Das Symbolbild für diesen Zustand war im christlichen Glauben das Paradies vor dem Sündenfall, im humanistisch geprägten Verständnis des Menschseins jenes zeitentrückte und ferne Arkadien der griechischen Mythologie, dessen Hirten von den Dichtern des Altertums als die wahren Dichter gefeiert wurden und in deren utopischer Welt die Götter des Olymp ihr Unwesen trieben.
Reisen in der Hauptsache berufsbedingt
In früheren Jahrhunderten - relevant ist in dieser Ausstellung die Zeitspanne vom 16. bis zum 18. Jahrhundert - gab es allerdings keine Reisebüros, die dem Sonnenhungrigen die Flucht in den Süden im Pauschalarrangement ermöglichten. Das Reisen zum Vergnügen, ob nun aus Neugier, die Welt kennen zulernen oder um „mit der Seele zu baumeln", war noch nicht entdeckt. Dazu mussten sich die starren gesellschaftlichen Hierarchien in einem feudalen Staatssystem auflösen, es musste sich ein freies Bürgertum entwickeln - und das geschah nicht vor Aufklärung und Französischer Revolution.
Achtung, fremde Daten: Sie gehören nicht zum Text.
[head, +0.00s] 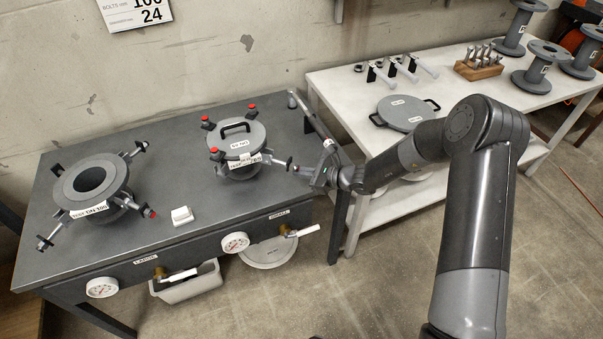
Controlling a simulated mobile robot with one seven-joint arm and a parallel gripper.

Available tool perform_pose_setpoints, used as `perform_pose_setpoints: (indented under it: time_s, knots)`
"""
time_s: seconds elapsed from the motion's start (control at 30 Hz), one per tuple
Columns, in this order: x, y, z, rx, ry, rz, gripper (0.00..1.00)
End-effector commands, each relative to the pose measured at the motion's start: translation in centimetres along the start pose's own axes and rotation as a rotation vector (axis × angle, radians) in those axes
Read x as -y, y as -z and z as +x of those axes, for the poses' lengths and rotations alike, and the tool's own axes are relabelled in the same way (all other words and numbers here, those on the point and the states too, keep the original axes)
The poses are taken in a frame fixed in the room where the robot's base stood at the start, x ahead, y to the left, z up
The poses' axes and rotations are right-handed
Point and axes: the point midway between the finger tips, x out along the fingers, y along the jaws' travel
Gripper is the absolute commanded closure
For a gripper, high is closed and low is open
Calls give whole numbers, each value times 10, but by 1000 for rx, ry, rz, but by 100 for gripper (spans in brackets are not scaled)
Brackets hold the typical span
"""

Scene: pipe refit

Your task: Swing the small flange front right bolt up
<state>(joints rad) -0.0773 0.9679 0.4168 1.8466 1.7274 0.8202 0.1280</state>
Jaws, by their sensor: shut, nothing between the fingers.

Mobilität im Sinne von Reisen in fremde Länder gab es allerdings schon, allerdings berufsbedingt: Italienische Banker saßen in Brügge, niederländische und deutsche Kaufleute in allen bedeutenderen Handelsplätzen rund um das Mittelmeer, portugiesische und im 17. Jahrhundert vor allem niederländische Kaufleute in Indien, Fernost, Süd- und später Nordamerika.